▶ **Exercise description**: Show each line of the data below that has the string "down" in it.

▶ **Source material**:
** Start **
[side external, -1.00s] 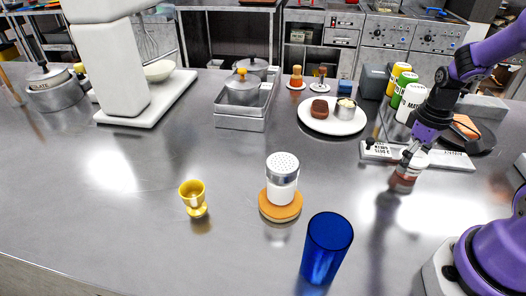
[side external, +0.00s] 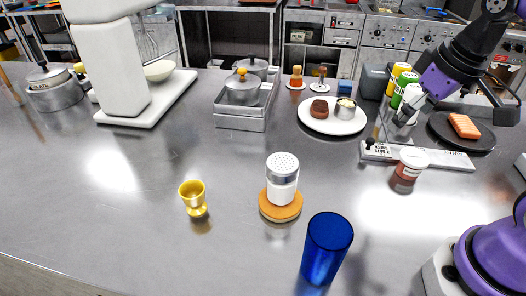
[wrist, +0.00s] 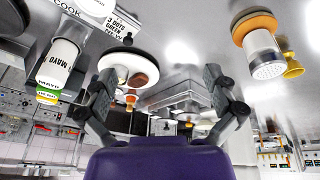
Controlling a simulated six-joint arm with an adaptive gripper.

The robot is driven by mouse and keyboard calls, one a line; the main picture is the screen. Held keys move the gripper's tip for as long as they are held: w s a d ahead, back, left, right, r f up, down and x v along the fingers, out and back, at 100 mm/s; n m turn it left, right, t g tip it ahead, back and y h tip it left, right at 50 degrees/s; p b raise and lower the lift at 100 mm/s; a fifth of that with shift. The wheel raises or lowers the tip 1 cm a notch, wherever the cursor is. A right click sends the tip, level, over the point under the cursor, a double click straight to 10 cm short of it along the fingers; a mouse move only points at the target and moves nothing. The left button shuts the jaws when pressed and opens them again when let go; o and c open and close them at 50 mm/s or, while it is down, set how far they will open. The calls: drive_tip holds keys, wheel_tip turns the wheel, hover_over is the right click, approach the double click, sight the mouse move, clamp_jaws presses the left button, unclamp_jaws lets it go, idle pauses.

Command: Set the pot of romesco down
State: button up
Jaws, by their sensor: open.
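The pot of romesco (side external: 408,172), a small jar with a white lid and red contents, stands upright on the steel counter in the side view. It is just in front of the right half of the long label strip (side external: 440,160). My gripper (side external: 405,114) is open and empty, above and behind the pot, clear of it and close to the white bottle. In the wrist view my gripper (wrist: 160,105) shows its two fingers spread wide with nothing between them. I cannot clearly pick out the pot there.
A white plate (side external: 318,127) with food and a small cup is left of the strip. Sauce bottles (side external: 402,84) stand behind it, and a dark plate (side external: 475,143) lies right. A shaker (side external: 282,172), gold cup (side external: 194,196) and blue tumbler (side external: 326,246) stand in front.

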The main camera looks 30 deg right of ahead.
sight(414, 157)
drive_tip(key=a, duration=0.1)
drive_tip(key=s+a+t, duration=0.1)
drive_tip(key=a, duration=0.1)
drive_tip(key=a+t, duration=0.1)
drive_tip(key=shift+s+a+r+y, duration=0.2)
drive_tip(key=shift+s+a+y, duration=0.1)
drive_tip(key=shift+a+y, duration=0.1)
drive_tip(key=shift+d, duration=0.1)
** End **
▶ **Result of this task**:
The robot is driven by mouse and keyboard calls, one a line; the main picture is the screen. Held keys move the gripper's tip for as long as they are held: w s a d ahead, back, left, right, r f up, down and x v along the fingers, out and back, at 100 mm/s; n m turn it left, right, t g tip it ahead, back and y h tip it left, right at 50 degrees/s; p b raise and lower the lift at 100 mm/s; a fifth of that with shift. The wheel raises or lowers the tip 1 cm a notch, wherever the cursor is. A right click sends the tip, level, over the point under the cursor, a double click straight to 10 cm short of it along the fingers; a mouse move only points at the target and moves nothing. The left button shuts the jaws when pressed and opens them again when let go; o and c open and close them at 50 mm/s or, while it is down, set how far they will open. The calls: drive_tip holds keys, wheel_tip turns the wheel, hover_over is the right click, approach the double click, sight the mouse move, clamp_jaws presses the left button, unclamp_jaws lets it go, idle pauses.
Command: Set the pot of romesco down

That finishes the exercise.